EXERCISE TASK —
Copy out exactly the lines from the line containing "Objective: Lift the" to the end of the listing.

DATA SECTION —

○ ○ ○ ○ ○ ○ ○

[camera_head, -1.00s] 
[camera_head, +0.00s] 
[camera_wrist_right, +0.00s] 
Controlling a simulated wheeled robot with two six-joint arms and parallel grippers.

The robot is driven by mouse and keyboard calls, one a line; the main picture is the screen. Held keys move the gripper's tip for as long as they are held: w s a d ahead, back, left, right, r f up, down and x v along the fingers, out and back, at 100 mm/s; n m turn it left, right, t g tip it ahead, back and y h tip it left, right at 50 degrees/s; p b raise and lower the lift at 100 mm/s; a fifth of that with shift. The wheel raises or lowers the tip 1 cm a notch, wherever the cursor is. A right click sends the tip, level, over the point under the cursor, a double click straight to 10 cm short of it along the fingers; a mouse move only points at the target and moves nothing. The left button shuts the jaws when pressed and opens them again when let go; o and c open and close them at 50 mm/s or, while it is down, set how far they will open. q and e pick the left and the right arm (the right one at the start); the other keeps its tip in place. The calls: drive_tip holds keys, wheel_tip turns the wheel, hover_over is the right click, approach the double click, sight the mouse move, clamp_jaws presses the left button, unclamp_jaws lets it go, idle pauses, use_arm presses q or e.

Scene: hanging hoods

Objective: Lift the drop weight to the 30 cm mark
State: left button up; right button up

○ ○ ○ ○ ○ ○ ○

OUTPUT OF THE TASK —
Objective: Lift the drop weight to the 30 cm mark
State: left button up; right button up

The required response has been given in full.